▶ **JOB**: Your output must consist solely of the lines from the "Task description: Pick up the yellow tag" line through the "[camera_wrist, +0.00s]" line, exactly as written, without images.

▶ **DATASET SECTION**:
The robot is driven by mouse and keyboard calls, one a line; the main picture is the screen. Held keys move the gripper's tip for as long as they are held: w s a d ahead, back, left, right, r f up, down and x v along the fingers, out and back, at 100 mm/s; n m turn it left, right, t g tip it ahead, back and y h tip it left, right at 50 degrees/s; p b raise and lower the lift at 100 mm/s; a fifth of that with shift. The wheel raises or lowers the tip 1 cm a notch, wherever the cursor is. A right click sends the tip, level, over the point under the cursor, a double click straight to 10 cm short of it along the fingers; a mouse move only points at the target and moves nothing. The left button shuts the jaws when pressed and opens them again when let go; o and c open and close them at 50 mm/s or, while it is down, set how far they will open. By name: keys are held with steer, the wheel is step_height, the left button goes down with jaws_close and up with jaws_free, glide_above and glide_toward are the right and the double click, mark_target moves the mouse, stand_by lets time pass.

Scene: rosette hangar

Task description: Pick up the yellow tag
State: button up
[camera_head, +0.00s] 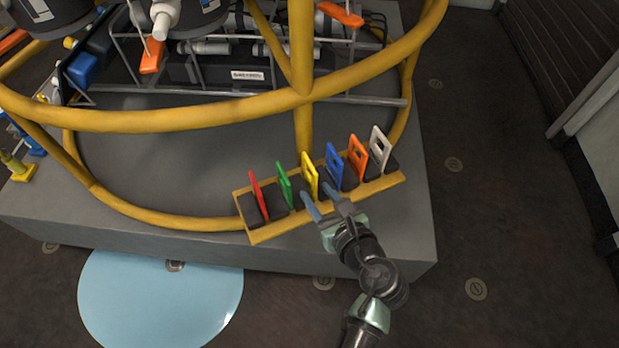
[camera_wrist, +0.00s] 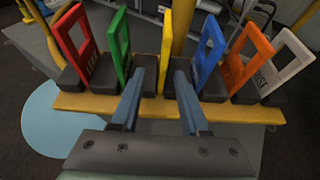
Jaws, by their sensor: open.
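The yellow tag (camera_head: 310,175) stands upright in the middle of a row of coloured tags in a yellow rack (camera_head: 262,232). In the wrist view the yellow tag (camera_wrist: 165,52) stands straight ahead, between the lines of the two fingers. My gripper (camera_head: 319,198) is open and empty, in front of the rack with its fingertips close to the yellow tag's slot. In the wrist view my gripper (camera_wrist: 159,80) has its fingers spread on either side of the yellow tag's lower part. Whether the fingers overlap the tag in depth I cannot tell.
A green tag (camera_head: 284,185) and a red tag (camera_head: 258,194) stand left of the yellow one. A blue tag (camera_head: 334,166), an orange tag (camera_head: 358,158) and a white tag (camera_head: 379,148) stand right. A thick yellow tube frame (camera_head: 200,115) rises behind the rack.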

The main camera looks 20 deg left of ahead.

▶ **TASK ANSWER**:
Task description: Pick up the yellow tag
State: button up
[camera_head, +0.00s] 
[camera_wrist, +0.00s] 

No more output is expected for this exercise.